The BRIC markets are seen as some of the worst investment choices right now according to the results a poll conducted by Bloomberg, the news agency reports. The country chosen as the worst place to invest money right now was India, followed by Brazil, Russia, and China. This represents a turnaround for these countries, who, a short time ago, were seen as some of the best opportunities by investors as cash flocked in to the emerging powerhouses.
What has changed since then is the introduction of fears about the American Federal Reserve tapering their policy of quantitative easing, which is set to be discussed at a meeting of the Fed next week. When quantitative easing is in full force, dollars are cheap, leading investors to put money into emerging markets because they have access to so much inexpensive capital.

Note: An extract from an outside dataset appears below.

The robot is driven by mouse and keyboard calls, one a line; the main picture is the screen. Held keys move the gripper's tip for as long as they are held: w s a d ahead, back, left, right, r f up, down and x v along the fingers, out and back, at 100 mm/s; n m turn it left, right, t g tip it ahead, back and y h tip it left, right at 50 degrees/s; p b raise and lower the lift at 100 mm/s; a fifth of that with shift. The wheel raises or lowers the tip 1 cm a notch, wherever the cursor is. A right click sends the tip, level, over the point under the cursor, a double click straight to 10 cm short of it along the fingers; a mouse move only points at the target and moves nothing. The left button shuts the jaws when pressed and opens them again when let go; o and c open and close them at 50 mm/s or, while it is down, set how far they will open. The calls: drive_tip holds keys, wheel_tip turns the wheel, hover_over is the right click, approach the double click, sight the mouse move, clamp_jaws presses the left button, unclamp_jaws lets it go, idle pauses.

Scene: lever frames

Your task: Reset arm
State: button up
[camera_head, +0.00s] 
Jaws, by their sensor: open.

However, expectations over rising interest rates and the end of quantitative easing have caused investors to pull out, which, in turn, causes currencies to sink in the countries when cash is withdrawn. Brazil, India, and Turkey have seen both dramatic decreases in the value of their currencies and dramatic increases in the interest rates of their bonds.
There was good news in the poll for the eurozone, which ranked as the second most favorable area to invest at the moment. For investors looking for a different option from the U.S., money is moving out of emerging markets and is set to be installed into European projects — which could prove just the right formula to help the area on the path to an economic recovery. Still, though, many are concerned about rising interest rates in Europe itself with the ECB using forward guidance by pledging to keep interest rates at their historic lows for an extended period of time to try and quell the market’s fears.
Respondents in Asia were especially unlikely to rate emerging markets as good investment choices, leaving only Japan in the east Asian sphere as a favorable investment opportunity to many respondents. It is the confidence of many of those investors, who would be most likely to invest in India or Indonesia if they felt secure doing so, that Asian governments must restore to reign in decreasing currency values and increasing interest rates.
A different Bloomberg post highlighted how most investors were not concerned about the Fed’s upcoming meeting impacting the market because they believe that the market has already taken into account the possible results of the meeting into its expectations. Certainly, markets in emerging countries have felt the power of market expectations long before the Fed will meet to actually discuss an end to quantitative easing.